I’ve noted in all my posts that this greedy “30 day window” ploy was likely to cause a temporary bump in DVD sales. But the keyword is “temporary”. Just watch. They will start falling again. And sooner than Hastings would like.

Creating demand based on false scarcity is not a sustainable business model.

And the real key here is that disruption is going to keep coming. At first it was Netflix’s mail model. Then it was Redbox $0.99 model. Then it was Netflix’s streaming model. And Apple, Amazon, etc, doing rentals over the web. There will be more of this in the years to come, not less.

And the fundamental point is that most movies simply are not worth owning. Preventing people from renting them will eventually either lead to more piracy or to them simply not watching the content and looking elsewhere for other content (like the web).

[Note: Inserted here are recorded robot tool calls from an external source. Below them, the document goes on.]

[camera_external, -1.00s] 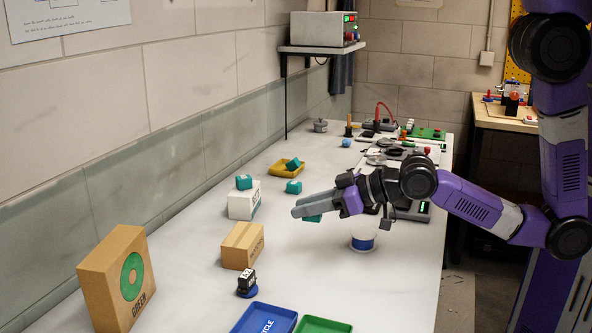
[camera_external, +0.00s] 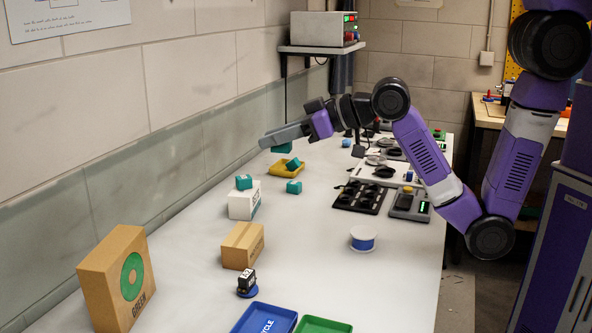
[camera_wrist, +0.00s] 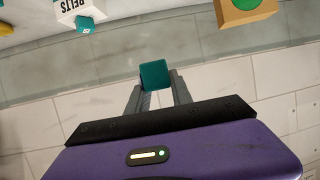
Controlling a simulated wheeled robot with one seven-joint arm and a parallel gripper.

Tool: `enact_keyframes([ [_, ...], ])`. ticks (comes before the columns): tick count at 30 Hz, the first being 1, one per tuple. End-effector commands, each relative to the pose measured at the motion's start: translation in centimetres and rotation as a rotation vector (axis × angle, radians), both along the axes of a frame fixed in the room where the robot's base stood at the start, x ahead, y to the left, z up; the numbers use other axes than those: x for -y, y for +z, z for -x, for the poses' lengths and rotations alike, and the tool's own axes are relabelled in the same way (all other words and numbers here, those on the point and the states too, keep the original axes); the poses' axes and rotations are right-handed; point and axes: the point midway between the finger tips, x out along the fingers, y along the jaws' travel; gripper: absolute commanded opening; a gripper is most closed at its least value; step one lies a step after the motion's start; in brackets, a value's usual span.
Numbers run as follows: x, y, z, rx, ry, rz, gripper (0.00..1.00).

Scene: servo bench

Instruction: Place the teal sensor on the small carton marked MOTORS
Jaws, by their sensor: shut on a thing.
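My gripper (camera_external: 270,140) is shut on a teal sensor (camera_external: 282,148), held high above the far part of the bench. The held sensor also shows between the fingertips in the wrist view (camera_wrist: 154,74). A small brown carton (camera_external: 236,257) stands on the bench nearer the camera, below the gripper in the picture; its side print is too small to read. Its top is bare.
Another teal block (camera_external: 294,187) lies on the bench, and one sits in a yellow tray (camera_external: 278,171). A tall carton with a green disc (camera_external: 103,290), a black servo (camera_external: 247,276), a blue tray (camera_external: 249,325) and a green tray (camera_external: 322,326) are in front. A spool (camera_external: 363,239) stands right.

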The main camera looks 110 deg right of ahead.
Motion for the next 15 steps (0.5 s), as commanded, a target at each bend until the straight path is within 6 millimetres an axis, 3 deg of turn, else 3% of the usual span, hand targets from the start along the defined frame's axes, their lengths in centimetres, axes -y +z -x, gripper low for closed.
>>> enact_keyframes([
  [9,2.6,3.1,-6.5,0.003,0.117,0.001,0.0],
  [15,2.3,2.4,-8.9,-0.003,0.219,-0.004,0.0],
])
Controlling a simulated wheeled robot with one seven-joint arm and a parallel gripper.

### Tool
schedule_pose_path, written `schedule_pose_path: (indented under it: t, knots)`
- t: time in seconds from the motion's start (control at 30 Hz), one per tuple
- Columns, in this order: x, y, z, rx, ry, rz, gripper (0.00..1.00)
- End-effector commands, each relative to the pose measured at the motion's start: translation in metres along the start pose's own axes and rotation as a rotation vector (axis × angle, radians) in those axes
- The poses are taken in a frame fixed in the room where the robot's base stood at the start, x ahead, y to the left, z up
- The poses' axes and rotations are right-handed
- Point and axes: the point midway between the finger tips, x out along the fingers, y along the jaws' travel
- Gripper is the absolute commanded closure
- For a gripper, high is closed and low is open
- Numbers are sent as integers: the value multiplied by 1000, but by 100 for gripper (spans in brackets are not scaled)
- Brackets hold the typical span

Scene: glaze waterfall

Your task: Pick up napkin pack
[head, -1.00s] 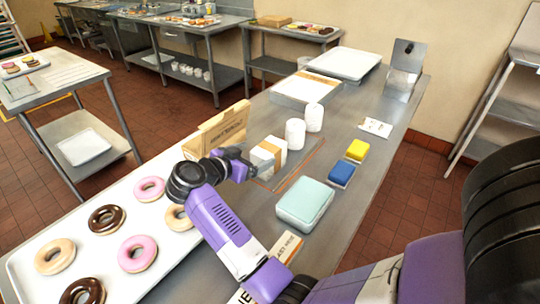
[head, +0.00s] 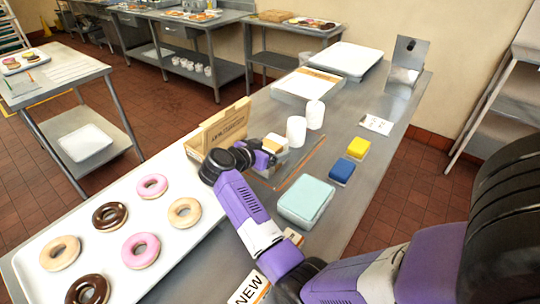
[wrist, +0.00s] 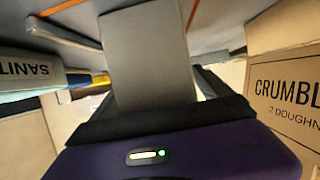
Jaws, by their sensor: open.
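The napkin pack (head: 277,143), a small white block with a tan band, stands on the steel counter in the head view. My gripper (head: 264,158) is open right in front of it and covers its lower left part. Whether the fingers are around the pack or only beside it I cannot tell. In the wrist view my gripper's purple body fills the bottom and a plain grey panel stands in the middle; I cannot make out the pack clearly there.
An open cardboard box (head: 222,128) stands close on the left and also shows in the wrist view (wrist: 285,95). Two white cups (head: 296,130) stand just behind. A teal container (head: 306,201) and blue and yellow sponges (head: 342,172) lie to the right. A doughnut tray (head: 205,232) lies front left.

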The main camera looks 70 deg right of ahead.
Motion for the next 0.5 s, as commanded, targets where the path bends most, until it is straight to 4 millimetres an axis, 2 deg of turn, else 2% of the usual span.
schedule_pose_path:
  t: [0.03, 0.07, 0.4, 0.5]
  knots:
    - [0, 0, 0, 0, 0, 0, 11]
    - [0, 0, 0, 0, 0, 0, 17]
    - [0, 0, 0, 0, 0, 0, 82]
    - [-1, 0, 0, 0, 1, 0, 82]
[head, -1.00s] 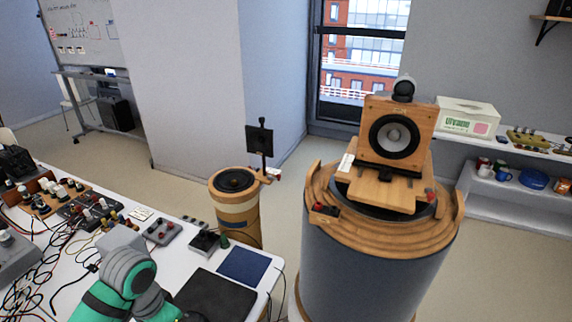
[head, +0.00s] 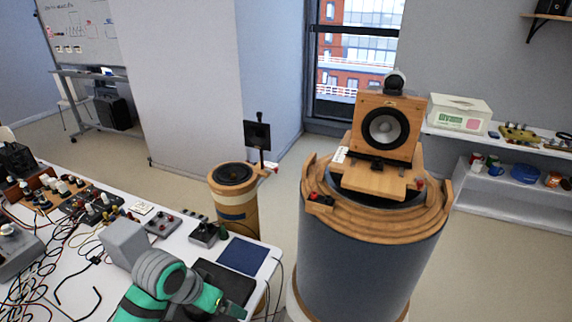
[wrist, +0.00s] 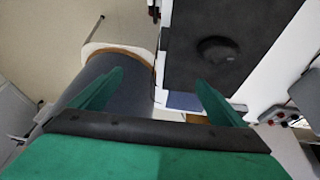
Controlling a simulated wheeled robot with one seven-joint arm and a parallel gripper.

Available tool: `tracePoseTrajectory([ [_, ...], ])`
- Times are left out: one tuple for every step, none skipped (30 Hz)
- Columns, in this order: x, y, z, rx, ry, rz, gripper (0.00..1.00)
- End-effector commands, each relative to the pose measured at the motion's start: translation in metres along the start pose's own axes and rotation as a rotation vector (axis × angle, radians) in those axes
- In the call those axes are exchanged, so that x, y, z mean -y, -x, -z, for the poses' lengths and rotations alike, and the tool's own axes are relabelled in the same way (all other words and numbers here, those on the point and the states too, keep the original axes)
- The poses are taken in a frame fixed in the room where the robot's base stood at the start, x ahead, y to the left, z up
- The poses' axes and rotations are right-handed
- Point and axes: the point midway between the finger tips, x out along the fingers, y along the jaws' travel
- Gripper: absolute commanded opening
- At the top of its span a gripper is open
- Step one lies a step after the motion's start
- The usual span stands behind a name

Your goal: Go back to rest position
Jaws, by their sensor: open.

The studios and retail chains do not understand this. They really seem to think they can keep counting on their cash cow DVD sales indefinitely. It’s laughable.

Every technology is replaced by a new one. The problem they have is that the one replacing DVD isn’t as profitable for them because it leads to a different type of consumption. Or rather, it makes possible a different type of consumption that should have always been in play in the first place.

The DVD is dead, they just don’t realize it yet. In five years, they will look like what cassette tapes look like today when you walk into a store and see them.

Greedy ploys are nothing but a temporary stopgap. And the fact that the studios and retail giants don’t seem to understand that means they’re going to be burned very badly.